▶ EXERCISE OBJECTIVE: Look through the data and write out every line with the word "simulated" in it.

▶ INPUT MATERIAL:
— Begin —

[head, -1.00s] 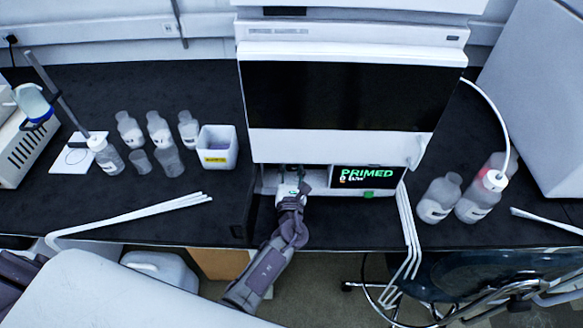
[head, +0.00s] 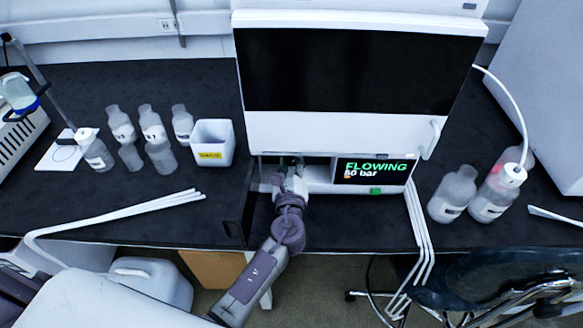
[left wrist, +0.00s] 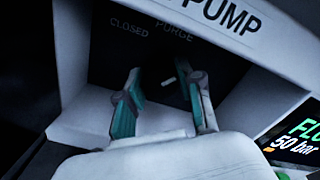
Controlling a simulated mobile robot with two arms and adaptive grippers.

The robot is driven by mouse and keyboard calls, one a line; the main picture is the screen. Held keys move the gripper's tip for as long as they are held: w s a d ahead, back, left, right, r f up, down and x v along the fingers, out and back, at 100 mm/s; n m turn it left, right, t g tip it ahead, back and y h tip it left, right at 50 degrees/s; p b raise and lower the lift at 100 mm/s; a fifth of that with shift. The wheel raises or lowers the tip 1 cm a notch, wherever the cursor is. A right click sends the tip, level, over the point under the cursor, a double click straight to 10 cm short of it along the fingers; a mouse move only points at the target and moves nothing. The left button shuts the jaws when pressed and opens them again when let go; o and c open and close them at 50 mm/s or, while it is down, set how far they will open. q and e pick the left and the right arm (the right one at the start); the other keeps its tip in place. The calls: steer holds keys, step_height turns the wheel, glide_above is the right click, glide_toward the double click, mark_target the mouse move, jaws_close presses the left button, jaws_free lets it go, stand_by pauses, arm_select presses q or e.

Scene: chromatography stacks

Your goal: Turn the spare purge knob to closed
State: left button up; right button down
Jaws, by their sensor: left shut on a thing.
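The pump module (head: 322,187) sits at the bottom of the white instrument stack, with a lit screen (head: 376,170) reading FLOWING and 50 bar. My left gripper (head: 291,172) reaches into its dark recess. In the left wrist view, my left gripper (left wrist: 160,100) has its teal-padded fingers on either side of the dark purge knob, shut on it. A small pale pointer (left wrist: 170,82) shows between the fingers, below the PURGE label and right of the CLOSED label. The knob's outline is lost in shadow, so its exact angle is unclear. My right gripper is out of view.
Several bottles (head: 152,130) and a white bin (head: 213,143) stand left of the stack. Two bottles (head: 455,195) stand close on its right. White tubes (head: 120,212) lie along the bench's front left; more hang over the edge at right.

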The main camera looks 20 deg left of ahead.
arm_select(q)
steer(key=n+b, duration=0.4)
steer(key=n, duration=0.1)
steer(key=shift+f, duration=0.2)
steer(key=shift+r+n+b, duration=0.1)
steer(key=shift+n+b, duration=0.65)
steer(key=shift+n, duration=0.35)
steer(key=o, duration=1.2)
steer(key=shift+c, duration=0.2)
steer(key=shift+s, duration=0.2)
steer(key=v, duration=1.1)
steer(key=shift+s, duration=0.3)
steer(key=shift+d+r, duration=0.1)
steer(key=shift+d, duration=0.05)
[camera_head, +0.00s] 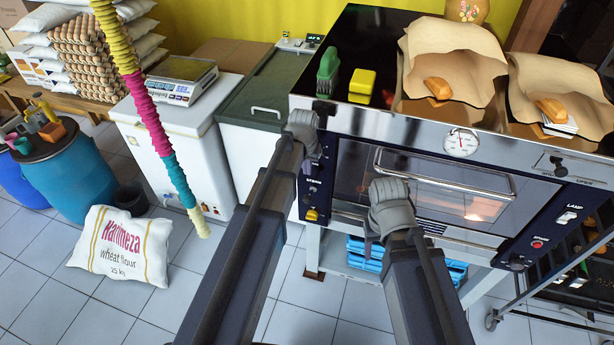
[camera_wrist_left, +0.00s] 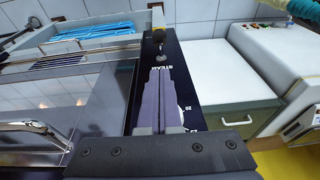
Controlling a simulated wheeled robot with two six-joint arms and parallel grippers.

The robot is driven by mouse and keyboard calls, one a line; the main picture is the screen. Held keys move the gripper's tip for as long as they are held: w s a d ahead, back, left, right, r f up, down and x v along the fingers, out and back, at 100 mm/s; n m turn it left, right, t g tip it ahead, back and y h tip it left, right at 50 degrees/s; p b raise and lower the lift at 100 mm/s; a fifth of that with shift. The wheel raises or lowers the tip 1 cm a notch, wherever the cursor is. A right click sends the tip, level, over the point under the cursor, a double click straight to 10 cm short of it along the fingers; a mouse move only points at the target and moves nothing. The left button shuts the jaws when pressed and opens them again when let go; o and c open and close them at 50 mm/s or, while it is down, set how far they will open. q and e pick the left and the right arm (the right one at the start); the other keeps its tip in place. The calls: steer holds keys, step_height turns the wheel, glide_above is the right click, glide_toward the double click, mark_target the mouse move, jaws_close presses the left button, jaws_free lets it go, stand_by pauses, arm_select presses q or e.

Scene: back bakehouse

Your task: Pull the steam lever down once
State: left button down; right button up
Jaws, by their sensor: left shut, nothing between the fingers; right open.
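The steam lever (camera_head: 312,214) is on the left end of the oven's dark front panel, below the word STEAM. My left gripper (camera_head: 304,128) is at the panel's upper part, above the lever. It is shut and empty, and its fingers (camera_wrist_left: 162,80) point along the panel toward the lever, apart from it. My right gripper (camera_head: 390,200) is open and empty in front of the oven door window.
The oven door (camera_head: 440,190) has a long bar handle (camera_head: 445,180). A green chest (camera_head: 262,90) and a white cabinet (camera_head: 180,130) stand left of the oven. Blue trays (camera_head: 365,253) lie below it. A flour sack (camera_head: 120,245) lies on the tiled floor. A striped, rope-like thing (camera_head: 150,110) hangs at left.

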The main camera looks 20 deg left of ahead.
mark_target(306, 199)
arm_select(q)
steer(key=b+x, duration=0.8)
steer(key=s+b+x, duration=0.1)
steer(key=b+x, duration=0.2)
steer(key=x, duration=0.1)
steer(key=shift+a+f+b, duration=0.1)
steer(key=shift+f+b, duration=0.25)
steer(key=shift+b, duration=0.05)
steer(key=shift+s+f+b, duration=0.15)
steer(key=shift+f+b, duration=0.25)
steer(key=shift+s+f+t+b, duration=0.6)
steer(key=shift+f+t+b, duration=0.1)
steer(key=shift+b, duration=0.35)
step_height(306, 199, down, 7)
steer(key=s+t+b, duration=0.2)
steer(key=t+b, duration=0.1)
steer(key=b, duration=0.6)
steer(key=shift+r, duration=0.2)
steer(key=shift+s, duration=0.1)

— End —

▶ WRITTEN ANSWER:
Controlling a simulated mobile robot with two arms and adaptive grippers.
Controlling a simulated wheeled robot with two six-joint arms and parallel grippers.

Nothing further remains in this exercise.